Is that an owl on the new Panda Bear record?

Leave it to Noah Lennox — who along with Avery Tare, the Geologist, and Deakin founded the Animal Collective in the early ’00s — to find a bit of woodsy campfire in the midst of urban Lisbon, Portugal. He lives now with his wife and daughter in the Barrio Alto, a collection of narrow, winding streets that once made up the city’s bedrock workers’ neighborhood and now is dotted with trendy bars and galleries. These days you can hear the clangor and hammering of restoration nearly everywhere, but sometimes in the evenings Lennox also hears an unmistakable hooting. “There’s a building right next to mine that is undergoing massive renovations, so I think maybe he camps out in there,” he says. “Especially during the summer, every night I’ll hear him.”

So, folded within the exuberant harmonies and clattering beats of “Bros”, you can just make out the call of Lennox’s feral neighbor. It’s a fitting metaphor for a musical approach that blends soaring pop with pounding beats and that works little bits of daily life — a child crying or an owl hooting — into surreal sonic tapestries.

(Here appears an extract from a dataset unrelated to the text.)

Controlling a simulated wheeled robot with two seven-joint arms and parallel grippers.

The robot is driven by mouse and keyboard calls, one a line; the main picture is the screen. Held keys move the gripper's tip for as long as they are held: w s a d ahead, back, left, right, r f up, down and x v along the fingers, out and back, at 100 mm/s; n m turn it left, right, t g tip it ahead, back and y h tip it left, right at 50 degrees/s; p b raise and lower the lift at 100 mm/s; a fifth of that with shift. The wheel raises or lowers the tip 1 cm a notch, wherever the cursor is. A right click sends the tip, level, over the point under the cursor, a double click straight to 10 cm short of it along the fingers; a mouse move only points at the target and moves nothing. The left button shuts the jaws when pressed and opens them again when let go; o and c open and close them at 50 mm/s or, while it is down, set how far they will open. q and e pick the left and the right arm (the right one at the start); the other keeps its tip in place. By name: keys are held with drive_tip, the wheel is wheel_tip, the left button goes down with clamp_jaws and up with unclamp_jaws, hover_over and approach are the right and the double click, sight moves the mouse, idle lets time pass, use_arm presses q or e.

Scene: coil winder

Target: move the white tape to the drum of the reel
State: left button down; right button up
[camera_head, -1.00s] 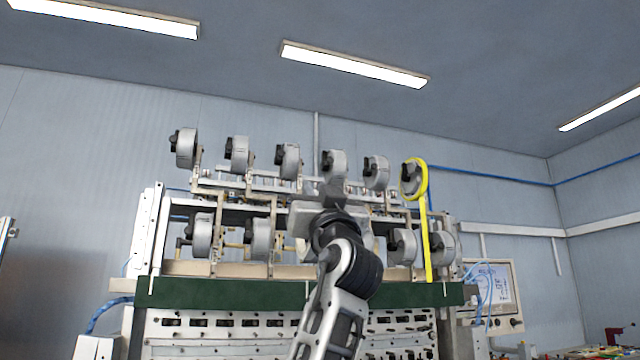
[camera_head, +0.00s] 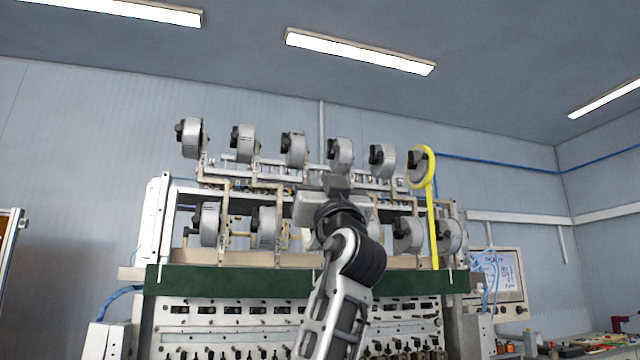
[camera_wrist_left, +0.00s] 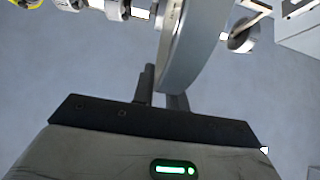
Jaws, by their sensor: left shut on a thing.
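My left gripper (camera_head: 338,184) is in front of the winder, just below a grey reel drum (camera_head: 341,152) of the upper row. My forearm and wrist hide much of the space there. In the left wrist view, the dark fingers of my left gripper (camera_wrist_left: 164,92) close at the edge of a large pale grey-white ring, which looks like the white tape (camera_wrist_left: 196,45). In the head view I cannot make out the tape apart from my gripper and the drums. My right gripper is not in view.
Grey reels in two rows stand on the winder frame above a green beam (camera_head: 240,282). A yellow tape (camera_head: 433,225) loops around the upper right reel and hangs down. A screen (camera_head: 497,275) stands at right. The space above the upper row is clear.

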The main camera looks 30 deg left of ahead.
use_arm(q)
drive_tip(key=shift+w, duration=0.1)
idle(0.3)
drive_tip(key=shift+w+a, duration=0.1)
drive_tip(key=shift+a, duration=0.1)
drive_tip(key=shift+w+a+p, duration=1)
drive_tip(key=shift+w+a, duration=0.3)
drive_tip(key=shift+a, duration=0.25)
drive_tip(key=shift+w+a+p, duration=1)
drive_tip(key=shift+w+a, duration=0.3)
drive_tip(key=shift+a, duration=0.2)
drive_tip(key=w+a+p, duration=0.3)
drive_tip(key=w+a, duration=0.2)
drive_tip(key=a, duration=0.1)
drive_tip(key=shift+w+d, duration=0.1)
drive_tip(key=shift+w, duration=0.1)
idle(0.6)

From requiem to celebration

Person Pitch is Panda Bear’s third solo album. The first, recorded in 1999, contained some of his very earliest attempts at songwriting. The second, which came out in 2004, was a somber and inward looking affair.

“With Young Prayer I kind of did it for my father who was dying at the time. So the subject matter, obviously, was really, really heavy and kind of serious. Even despite that, I was still trying to be as positive as I could be,” said Lennox by phone, on a break from recording with Animal Collective. “After doing that, I was like, I definitely don’t want to do something even approaching that mood again. So I tried to write music that felt more casual and relaxed and that made me feel good more than anything else.”

In between the two albums, Lennox had met his wife, moved to Lisbon, and started a family in rapid succession. The whole sequence started, he says, one night after an Animal Collective gig at Portugal’s Numero Festival. “It was at the end of a really long period of touring for us, so we had decided to take a couple of days off in Lisbon, and kind of just relax,” he recalls. After the second night’s show, the rest of the crew dispersed with friends and girlfriends and Lennox found himself alone at the venue. “This guy comes walking up to me, and he’s like ‘Hey what’s up? How you doing?’ and the way he was talking to me, I felt like I must know him, but I couldn’t remember who he was,” says Lennox. “So I just got in the car with this guy and all his friends. I wound up spending three days with these people and one of his friends was this girl, and I just kind of got involved with her pretty intensely.” The two ended up getting married and by 2005 when Lennox started in on Person Pitch, they were already expecting a baby. A daughter, Nadja, came along later that year.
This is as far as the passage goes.